The distributed generation work involves the installation of a first-of-its-kind microgrid system designed to provide reliable power to support critical infrastructure during power brownouts or blackouts, agency officials said in a press release.
The grant will fund design and construction work associated with developing electrical power systems at Newark Penn Station, the Broad Street and Secaucus Junction stations, three bus garages and the Port Imperial Ferry Terminal. The stations will be equipped with localized power generation for use during commercial power disruptions.
The FTA grant is the first allocation of $409.8 million in federal resilience funds allocated to the NJ TRANSITGRID project under the Public Transportation Emergency Relief Program and the Disaster Relief Appropriations Act of 2013. The $61.1 million distributed generation project also will be partially covered by $15.3 million from the state of New Jersey’s transportation trust fund.

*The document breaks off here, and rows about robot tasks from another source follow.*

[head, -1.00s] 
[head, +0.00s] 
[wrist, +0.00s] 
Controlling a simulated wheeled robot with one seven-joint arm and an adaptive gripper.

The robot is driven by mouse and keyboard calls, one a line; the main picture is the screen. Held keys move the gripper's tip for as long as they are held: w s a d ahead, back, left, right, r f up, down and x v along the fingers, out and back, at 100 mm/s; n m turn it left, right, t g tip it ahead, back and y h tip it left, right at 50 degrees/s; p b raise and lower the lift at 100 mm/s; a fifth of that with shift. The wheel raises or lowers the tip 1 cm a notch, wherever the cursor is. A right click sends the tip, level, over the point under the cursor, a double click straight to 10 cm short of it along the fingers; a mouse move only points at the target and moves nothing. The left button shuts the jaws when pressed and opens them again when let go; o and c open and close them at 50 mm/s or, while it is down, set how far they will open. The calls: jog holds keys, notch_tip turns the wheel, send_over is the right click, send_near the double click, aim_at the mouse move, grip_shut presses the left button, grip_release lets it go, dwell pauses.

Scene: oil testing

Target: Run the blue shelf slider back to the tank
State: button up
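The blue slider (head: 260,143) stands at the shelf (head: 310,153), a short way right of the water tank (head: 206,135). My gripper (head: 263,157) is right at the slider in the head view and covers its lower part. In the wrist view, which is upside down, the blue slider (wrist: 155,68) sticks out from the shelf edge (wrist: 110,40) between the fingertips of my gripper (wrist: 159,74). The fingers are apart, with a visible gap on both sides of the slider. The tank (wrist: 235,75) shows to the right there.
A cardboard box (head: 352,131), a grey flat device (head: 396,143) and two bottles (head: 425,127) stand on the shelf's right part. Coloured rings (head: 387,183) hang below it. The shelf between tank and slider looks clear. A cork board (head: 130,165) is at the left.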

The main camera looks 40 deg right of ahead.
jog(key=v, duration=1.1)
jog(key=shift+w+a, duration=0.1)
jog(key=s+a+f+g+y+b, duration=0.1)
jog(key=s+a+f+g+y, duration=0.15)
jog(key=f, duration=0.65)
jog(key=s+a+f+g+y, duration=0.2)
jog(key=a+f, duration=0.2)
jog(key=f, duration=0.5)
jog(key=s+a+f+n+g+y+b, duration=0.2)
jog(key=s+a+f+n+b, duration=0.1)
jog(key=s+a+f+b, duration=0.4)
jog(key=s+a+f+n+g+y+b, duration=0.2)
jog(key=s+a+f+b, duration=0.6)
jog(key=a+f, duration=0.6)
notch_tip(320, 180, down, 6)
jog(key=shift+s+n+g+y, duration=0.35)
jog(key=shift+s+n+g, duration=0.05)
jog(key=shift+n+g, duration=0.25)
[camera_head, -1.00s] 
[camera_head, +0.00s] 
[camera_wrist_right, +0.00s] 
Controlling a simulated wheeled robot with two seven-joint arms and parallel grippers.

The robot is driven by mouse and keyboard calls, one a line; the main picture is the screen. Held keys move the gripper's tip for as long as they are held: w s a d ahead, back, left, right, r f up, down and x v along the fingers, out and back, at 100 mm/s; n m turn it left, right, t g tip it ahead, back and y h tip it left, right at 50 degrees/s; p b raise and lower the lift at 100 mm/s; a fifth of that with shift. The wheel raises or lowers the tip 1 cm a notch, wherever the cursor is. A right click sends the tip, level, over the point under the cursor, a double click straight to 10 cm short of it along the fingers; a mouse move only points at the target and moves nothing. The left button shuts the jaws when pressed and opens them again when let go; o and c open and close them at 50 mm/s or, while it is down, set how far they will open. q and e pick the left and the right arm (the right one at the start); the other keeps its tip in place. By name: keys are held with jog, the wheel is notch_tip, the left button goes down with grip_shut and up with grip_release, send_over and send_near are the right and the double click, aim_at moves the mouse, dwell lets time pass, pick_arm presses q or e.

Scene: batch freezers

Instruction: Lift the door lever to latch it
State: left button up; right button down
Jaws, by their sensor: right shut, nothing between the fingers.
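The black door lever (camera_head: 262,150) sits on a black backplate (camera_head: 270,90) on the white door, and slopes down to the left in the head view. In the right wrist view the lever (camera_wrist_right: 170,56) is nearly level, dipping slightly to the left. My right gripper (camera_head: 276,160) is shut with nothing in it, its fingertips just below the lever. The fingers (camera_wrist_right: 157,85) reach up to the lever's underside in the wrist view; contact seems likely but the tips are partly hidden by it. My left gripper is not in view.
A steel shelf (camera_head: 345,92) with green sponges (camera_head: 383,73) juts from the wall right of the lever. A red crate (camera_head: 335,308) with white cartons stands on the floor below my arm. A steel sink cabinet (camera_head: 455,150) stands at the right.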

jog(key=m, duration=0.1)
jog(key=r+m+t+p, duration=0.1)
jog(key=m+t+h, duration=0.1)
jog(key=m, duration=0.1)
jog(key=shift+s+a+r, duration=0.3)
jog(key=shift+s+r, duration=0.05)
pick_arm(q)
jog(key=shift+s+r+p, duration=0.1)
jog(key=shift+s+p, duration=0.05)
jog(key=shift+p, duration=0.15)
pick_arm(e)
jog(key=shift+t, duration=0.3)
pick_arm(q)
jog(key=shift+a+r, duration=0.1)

"This funding will move [us] toward self sufficiency in the event of a disaster, such as Superstorm Sandy, where commercial power systems may be limited or unavailable," said NJ Transit Executive Director Kevin Corbett.
When allocated, the remainder of the federal resilience funds will be used to complete the central power plant portion of the project, which calls for electrifying the tracks and operating controls on portions of NJ Transit's and Amtrak's systems. The proposed facility will operate 24/7 and be sized to handle limited operations on the Northeast Corridor between New York’s Penn Station and NJ Transit's Jersey Avenue Station in New Brunswick; the Morris & Essex line between Hoboken Terminal and Maplewood Station; and the Hudson-Bergen light-rail system.
The NJ TRANSITGRID project is part of the agency's resilience program, an ongoing effort to make its system and infrastructure stronger and more reliable following major damage caused by Hurricane Sandy in 2012.
"When completed, NJ TRANSITGRID will power critical stations, terminals and rail lines to help our customers safely get to their destinations," said Corbett.